Gravity, as gripping as it can be, isn’t going to rock any planets. Its themes are far more universal (gah, so many puns): the rebirth-of-meaning arc is something you can find in just about any culture. This is great for happy liberal themes in which we all just get along, and also great for selling movies to as many people as possible. However, it also runs the risk of being glib, or being artsy for its own sake but not aspiring to much else. There is a trade-off here that many artists have to make: go deep and risk losing people (Malick), or stay away from those more troubling questions and let the prettiness stand alone (Cuarón).
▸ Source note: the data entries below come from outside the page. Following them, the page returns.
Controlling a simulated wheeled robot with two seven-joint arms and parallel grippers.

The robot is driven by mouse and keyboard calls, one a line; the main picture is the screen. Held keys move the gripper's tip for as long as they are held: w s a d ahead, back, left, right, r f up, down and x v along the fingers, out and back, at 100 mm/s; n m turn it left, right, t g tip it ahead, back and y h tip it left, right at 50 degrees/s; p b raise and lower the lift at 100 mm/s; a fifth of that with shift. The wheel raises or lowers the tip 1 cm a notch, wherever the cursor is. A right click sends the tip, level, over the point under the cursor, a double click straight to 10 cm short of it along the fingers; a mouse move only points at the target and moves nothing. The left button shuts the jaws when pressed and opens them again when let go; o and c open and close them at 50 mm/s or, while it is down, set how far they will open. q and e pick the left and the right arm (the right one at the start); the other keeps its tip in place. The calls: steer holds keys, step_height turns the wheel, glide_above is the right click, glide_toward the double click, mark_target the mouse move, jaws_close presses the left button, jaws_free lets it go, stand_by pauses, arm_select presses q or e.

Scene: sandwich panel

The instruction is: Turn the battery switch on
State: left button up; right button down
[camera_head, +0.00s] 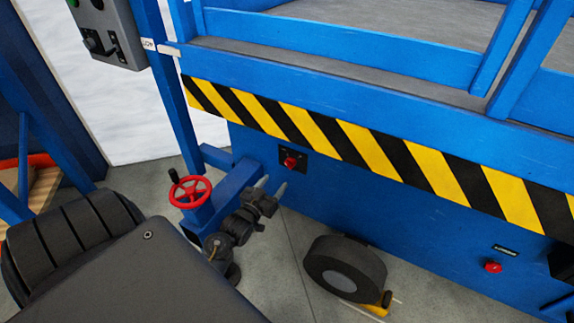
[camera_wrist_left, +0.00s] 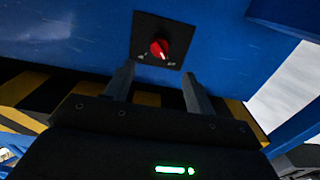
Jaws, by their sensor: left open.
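The battery switch is a red rotary knob (camera_head: 290,162) on a small black plate, set in the blue side panel below the striped band. It also shows in the left wrist view as a red knob (camera_wrist_left: 159,48), with small marks on either side that are too small to read. My left gripper (camera_head: 272,187) is just below and left of the switch in the head view. In the left wrist view its two fingers (camera_wrist_left: 159,84) are apart with nothing between them, and the knob lies beyond the tips, roughly centred. My right gripper is out of view.
A red handwheel (camera_head: 189,191) stands left of my left arm. A black wheel (camera_head: 345,268) is on the floor below the panel. A second red knob (camera_head: 493,267) sits at the panel's lower right. A grey control box (camera_head: 108,32) hangs at upper left. Blue rails run above.

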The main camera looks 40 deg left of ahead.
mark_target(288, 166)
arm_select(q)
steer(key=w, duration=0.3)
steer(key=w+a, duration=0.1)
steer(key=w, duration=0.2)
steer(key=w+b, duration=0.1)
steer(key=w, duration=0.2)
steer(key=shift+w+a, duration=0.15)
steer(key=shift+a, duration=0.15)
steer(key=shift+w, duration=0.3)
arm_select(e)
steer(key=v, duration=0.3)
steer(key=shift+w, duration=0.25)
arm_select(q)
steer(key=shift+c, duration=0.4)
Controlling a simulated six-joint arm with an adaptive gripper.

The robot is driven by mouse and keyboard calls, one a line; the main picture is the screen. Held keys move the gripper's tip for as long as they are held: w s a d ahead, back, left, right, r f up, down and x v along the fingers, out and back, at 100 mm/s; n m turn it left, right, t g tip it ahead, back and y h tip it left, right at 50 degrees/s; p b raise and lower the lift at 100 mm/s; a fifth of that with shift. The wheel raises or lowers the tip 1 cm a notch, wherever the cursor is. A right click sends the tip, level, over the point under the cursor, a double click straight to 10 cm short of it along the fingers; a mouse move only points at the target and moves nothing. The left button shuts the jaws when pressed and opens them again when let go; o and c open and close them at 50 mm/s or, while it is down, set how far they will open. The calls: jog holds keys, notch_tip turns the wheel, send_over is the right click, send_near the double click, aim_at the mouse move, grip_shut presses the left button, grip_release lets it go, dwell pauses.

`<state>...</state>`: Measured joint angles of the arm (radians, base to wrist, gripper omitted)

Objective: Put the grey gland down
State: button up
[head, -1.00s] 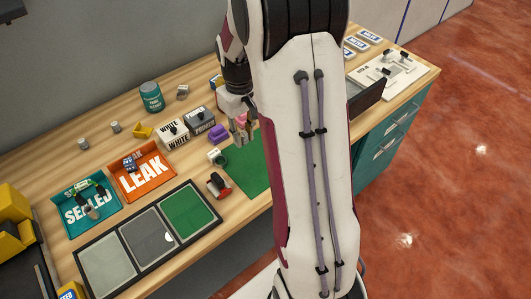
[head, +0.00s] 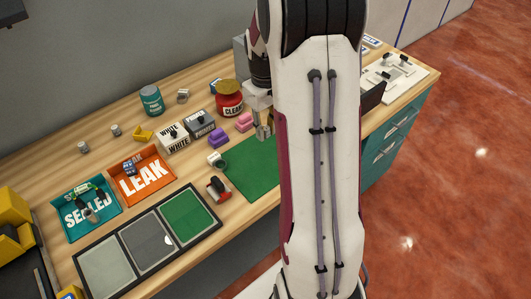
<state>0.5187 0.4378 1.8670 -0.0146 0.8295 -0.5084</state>
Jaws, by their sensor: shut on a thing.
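My gripper (head: 263,130) points down over the far part of the green mat (head: 250,174), left of my arm's white link. It is shut on the grey gland, which is too small and too covered by the fingers to make out clearly. I cannot tell whether the gland touches the mat.
A pink block (head: 244,122), a purple block (head: 218,137) and a red jar (head: 229,98) stand left of and behind my gripper. A small white and green part (head: 217,159) and a red and black item (head: 218,188) sit by the mat's left edge. The mat's visible middle is bare.

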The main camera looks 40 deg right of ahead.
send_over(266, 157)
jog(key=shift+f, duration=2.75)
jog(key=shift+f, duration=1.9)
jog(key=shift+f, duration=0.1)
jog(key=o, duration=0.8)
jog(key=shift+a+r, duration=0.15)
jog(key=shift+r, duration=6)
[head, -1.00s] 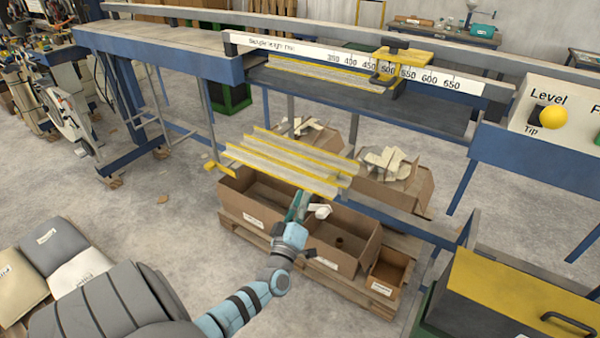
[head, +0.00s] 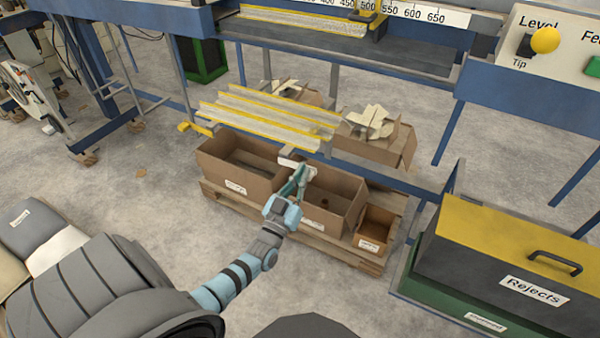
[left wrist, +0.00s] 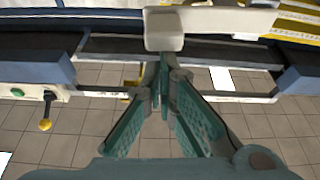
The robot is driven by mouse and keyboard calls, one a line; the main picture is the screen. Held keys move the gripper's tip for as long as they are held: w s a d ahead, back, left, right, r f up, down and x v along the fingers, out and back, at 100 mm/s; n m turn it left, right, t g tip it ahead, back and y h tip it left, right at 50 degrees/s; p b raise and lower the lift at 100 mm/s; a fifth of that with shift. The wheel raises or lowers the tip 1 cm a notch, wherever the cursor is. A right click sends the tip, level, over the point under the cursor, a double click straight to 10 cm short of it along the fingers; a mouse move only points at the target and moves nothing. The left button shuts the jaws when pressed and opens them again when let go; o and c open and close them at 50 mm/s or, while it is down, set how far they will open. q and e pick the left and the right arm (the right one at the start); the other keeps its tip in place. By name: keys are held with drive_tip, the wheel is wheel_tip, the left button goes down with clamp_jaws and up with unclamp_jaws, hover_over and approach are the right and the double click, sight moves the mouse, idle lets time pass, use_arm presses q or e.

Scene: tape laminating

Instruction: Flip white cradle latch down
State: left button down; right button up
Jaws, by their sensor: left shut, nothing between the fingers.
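The cradle (head: 265,115) holds long pale channels with yellow edges over the boxes. A white piece that looks like the cradle latch (head: 288,161) is at its near side, by my left gripper (head: 305,170). In the left wrist view, a white blocky end (left wrist: 164,30) with a pale bar running right lies just beyond my left gripper's fingertips (left wrist: 161,68). The green fingers are shut and empty, close to the block; I cannot tell whether they touch it. The gripper partly hides the latch in the head view. My right gripper is not in view.
Cardboard boxes (head: 215,172) on a pallet stand below the cradle. A blue machine frame (head: 400,180) passes to the right. A control panel with a yellow lever knob (head: 545,40) is at upper right. A Rejects bin (head: 490,255) stands at lower right. Floor at left is open.

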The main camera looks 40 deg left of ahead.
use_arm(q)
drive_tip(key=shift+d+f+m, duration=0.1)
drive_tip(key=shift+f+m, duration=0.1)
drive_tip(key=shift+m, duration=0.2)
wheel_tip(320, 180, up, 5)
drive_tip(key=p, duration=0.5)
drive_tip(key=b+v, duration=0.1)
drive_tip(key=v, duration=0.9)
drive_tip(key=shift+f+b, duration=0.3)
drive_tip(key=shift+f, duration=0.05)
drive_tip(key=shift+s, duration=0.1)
My own instincts, being somewhat on the snobbish side, tip toward Malick—even though I don’t entirely share his worldview.

This isn’t to condemn Gravity. It deserves all of the plaudits it’s received for its beauty, and it reminds us of how visual innovation in film is far from over. Demanding intellectual rigor out of all art can quickly grow tiresome, especially when that annoying life thing makes one do things other than be a critic. It may not really challenge anyone, but if one knows how to ask the right questions, middlebrow film is good enough to raise plenty of issues that demand further explanation. And given the confines of the two-hour feature film, there’s a good argument for relying on television instead of the silver screen for true depth. (Want a sincere, near-avant-garde look at modern American life, with much more profound characters and fewer religious trappings? Watch Friday Night Lights.) When it comes to visual power, though, the cinematography of a man like Lubezki offers so much that a film can stand on its own as a superb work of art. Whether that is enough for you, or if you want art to demand something more…well, that’s up to you, and there’s wisdom in both answers.